II. THE DUTY OF THE DISCIPLE. Lay stress on the word "even."

1. Surely if any one could have done it wisely, and safely, and beneficially, He could have done it. He had no thought but what was wise, no will but what was good, no fear but what was sinless, no desire but what was honourable, and yet He hesitated not to take His thoughts, desires, and will, and bind them with cords for sacrifice, and lay them upon the altar. If Christ could deny Himself, what passion of ours is too noble, what pleasure too precious, what desire too honourable, what prejudice and prepossession too precious to be fastened to the Cross for ever, if the will of God and the claims of brotherly kindness and charity demand the sacrifice?

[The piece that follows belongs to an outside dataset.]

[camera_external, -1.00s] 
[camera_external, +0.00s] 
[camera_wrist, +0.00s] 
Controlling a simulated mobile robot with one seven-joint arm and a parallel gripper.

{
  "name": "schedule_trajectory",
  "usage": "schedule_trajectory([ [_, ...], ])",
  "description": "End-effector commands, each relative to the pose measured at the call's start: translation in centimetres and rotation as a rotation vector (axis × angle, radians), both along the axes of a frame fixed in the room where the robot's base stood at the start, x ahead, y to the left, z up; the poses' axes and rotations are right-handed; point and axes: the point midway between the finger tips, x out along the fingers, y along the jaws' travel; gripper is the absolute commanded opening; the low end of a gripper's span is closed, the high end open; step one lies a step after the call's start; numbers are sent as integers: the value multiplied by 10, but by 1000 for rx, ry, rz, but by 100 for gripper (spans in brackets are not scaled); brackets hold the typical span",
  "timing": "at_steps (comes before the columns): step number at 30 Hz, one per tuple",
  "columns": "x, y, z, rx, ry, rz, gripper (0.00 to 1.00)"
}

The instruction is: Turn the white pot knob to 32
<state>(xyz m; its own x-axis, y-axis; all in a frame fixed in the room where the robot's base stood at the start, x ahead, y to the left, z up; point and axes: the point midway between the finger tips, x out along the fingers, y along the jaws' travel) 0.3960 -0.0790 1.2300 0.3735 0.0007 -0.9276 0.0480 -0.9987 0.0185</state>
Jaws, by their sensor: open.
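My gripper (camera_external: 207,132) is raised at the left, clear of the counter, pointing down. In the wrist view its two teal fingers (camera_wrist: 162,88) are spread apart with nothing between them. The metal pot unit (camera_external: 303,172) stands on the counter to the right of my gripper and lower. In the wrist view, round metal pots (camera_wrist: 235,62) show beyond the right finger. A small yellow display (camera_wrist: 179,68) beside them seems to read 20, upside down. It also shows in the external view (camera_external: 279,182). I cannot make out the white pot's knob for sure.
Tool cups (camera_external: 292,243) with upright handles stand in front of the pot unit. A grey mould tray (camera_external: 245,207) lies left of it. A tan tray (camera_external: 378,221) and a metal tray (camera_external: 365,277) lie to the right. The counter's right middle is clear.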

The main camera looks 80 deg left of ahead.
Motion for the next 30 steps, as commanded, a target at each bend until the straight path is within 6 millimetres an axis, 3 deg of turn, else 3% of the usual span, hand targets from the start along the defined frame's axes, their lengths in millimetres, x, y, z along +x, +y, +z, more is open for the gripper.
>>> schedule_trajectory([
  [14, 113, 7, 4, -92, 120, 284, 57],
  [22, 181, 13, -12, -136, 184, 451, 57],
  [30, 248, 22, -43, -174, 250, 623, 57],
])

2. A Christ without self-denying love could not have saved the world. A church without self-denying love cannot carry on the work of Christ.(1) And if our selfishness give birth to uselessness He will visit it with the punishment of perpetual uselessness. The man that did not use his talent, that did not employ his power for doing good, was punished in part by having the capacity for doing good taken away.(2) On the other hand, if our generous love give birth to usefulness, our usefulness shall be rewarded by greater capacity and wider sphere for service. The man that had turned his talent into six talents, he was not welcomed into rest, he was welcomed into wider work.